** start of Supplied information **

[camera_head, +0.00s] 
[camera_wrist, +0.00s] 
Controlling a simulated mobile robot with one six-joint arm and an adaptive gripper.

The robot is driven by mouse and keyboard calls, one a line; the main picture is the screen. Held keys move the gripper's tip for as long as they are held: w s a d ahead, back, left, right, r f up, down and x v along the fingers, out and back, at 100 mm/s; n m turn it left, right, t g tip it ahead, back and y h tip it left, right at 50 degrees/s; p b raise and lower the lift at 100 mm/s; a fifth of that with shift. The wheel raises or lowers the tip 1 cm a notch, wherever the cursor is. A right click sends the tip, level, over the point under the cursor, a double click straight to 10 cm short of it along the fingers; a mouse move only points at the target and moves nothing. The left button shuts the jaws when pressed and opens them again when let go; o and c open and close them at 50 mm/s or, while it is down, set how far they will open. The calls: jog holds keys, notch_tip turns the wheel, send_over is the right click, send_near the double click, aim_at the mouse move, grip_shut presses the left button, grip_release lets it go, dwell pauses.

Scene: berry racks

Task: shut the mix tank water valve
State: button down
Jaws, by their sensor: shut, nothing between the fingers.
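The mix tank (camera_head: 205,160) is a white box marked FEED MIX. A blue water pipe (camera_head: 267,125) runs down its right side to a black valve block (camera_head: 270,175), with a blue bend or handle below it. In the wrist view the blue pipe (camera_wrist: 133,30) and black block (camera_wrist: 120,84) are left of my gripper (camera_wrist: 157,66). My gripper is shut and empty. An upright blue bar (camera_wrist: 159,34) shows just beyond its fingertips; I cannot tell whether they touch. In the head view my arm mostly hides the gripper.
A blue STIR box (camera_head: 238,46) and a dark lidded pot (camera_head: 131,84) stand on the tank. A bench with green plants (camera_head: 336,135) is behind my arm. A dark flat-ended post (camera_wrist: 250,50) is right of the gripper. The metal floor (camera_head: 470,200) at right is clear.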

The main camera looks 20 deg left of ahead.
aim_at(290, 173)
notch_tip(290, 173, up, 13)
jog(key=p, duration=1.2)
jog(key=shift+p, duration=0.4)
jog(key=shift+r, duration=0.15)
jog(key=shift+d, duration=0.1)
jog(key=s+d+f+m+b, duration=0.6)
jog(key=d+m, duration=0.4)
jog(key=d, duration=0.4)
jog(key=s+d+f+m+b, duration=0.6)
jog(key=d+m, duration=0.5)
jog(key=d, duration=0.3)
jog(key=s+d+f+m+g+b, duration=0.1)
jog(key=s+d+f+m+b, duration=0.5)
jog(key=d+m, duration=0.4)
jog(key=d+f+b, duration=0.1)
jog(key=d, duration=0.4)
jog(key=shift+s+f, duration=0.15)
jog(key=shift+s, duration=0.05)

** end of Supplied information **

### Directions
Return the lines above precisely as they appear, beginning at the first line and ending at the line with "Controlling a simulated", and nothing after it.

### Output
[camera_head, +0.00s] 
[camera_wrist, +0.00s] 
Controlling a simulated mobile robot with one six-joint arm and an adaptive gripper.

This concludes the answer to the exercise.